Goal of the exercise
Separate out the lines that hold "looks".
▬▬▬
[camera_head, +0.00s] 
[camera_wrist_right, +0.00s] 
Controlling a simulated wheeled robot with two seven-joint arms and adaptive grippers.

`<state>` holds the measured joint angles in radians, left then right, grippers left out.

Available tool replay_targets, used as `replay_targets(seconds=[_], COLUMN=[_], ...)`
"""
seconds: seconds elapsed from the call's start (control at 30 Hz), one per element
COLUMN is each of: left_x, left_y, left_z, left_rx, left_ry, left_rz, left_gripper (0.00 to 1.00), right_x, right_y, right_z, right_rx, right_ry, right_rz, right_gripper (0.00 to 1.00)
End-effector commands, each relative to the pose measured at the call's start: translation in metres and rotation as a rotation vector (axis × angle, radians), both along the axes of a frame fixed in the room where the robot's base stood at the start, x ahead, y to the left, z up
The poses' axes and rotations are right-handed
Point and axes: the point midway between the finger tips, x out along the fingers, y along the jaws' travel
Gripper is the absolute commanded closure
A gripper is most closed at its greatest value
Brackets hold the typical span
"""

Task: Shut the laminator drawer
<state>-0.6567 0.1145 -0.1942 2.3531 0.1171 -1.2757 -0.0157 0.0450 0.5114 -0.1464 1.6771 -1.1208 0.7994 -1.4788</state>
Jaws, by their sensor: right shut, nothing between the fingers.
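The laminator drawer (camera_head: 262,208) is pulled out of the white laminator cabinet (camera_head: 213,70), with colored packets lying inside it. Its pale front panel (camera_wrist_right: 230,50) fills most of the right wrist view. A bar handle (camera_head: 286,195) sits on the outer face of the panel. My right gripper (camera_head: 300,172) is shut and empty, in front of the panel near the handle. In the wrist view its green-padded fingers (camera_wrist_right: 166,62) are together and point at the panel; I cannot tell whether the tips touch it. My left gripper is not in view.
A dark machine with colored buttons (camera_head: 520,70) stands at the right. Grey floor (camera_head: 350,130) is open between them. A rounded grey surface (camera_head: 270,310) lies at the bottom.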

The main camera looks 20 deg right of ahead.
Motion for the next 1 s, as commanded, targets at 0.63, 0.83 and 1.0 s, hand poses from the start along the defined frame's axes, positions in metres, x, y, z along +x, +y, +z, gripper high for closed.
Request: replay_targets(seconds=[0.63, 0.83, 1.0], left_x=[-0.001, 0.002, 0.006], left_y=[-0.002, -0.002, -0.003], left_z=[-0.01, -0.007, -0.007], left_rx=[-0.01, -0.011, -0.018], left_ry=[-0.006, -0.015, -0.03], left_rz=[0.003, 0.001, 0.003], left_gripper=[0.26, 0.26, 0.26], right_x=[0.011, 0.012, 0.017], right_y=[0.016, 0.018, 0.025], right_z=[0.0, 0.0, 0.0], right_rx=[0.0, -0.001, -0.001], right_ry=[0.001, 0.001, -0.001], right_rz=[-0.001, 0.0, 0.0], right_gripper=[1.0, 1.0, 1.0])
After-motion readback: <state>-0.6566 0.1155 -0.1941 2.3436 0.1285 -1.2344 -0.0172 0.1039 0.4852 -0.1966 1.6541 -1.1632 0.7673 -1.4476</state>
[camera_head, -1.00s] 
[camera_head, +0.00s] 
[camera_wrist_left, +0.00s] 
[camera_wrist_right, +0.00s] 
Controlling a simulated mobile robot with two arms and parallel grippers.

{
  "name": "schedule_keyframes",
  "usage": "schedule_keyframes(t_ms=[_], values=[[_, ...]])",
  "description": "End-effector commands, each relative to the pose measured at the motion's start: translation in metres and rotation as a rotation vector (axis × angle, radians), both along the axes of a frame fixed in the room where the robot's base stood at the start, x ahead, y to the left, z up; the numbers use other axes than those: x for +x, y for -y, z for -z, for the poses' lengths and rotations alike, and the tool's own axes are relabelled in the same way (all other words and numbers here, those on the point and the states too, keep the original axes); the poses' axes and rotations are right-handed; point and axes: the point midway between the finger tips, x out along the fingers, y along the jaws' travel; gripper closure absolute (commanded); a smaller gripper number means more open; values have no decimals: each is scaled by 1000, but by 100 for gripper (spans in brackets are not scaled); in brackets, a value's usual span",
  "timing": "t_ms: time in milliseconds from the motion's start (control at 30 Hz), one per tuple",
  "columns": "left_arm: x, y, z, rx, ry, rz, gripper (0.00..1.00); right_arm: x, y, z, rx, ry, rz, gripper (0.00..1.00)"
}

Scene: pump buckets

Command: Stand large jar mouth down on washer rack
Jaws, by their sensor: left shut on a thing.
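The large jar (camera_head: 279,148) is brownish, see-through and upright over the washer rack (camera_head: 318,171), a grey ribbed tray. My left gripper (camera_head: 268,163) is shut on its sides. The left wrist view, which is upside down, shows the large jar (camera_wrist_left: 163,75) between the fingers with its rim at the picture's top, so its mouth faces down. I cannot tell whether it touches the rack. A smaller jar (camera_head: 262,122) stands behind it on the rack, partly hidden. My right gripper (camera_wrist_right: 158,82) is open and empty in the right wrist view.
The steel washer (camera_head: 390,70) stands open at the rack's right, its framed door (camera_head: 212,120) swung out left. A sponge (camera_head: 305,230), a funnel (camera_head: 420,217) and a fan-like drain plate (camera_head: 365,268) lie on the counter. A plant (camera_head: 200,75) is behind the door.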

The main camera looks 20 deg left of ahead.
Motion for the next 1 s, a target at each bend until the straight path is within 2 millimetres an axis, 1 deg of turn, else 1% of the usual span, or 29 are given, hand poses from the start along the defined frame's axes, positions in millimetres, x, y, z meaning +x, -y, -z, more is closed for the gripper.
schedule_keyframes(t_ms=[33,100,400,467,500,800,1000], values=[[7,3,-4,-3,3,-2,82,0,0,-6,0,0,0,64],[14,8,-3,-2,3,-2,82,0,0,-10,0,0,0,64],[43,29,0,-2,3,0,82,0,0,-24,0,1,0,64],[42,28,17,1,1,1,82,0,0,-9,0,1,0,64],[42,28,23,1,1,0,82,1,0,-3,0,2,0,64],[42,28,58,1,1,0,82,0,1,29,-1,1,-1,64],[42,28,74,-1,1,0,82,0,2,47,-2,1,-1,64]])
▬▬▬
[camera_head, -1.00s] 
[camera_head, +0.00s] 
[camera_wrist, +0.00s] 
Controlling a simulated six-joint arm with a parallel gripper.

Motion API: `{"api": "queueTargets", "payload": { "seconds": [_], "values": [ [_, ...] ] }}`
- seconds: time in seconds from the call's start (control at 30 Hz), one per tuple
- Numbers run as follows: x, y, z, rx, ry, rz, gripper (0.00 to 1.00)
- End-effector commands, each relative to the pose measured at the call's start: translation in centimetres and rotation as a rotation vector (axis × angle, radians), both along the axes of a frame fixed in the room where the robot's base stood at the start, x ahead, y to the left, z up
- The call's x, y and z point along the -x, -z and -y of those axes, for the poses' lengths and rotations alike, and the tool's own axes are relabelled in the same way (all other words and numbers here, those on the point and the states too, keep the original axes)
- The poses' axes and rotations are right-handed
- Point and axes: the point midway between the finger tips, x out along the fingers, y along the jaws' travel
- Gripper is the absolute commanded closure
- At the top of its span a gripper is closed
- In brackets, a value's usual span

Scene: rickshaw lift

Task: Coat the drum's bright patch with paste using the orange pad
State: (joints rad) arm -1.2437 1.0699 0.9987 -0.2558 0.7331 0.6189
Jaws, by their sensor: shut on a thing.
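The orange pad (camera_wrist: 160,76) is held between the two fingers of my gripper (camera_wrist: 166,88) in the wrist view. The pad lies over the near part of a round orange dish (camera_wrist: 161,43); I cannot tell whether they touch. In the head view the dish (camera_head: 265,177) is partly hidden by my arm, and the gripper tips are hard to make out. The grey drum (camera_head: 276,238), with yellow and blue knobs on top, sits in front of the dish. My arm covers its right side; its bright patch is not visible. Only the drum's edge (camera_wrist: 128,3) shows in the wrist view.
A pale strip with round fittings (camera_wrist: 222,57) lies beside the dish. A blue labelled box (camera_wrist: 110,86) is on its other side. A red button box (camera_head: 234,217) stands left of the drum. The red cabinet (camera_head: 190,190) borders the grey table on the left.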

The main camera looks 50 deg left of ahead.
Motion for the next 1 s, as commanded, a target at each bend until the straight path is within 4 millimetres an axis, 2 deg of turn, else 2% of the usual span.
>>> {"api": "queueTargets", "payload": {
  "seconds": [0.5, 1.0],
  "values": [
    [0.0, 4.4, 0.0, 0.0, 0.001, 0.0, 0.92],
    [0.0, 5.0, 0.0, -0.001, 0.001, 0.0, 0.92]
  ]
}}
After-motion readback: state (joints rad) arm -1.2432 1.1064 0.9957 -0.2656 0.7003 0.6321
▬▬▬
Result for this task
The main camera looks 20 deg right of ahead.
The main camera looks 20 deg left of ahead.
The main camera looks 50 deg left of ahead.

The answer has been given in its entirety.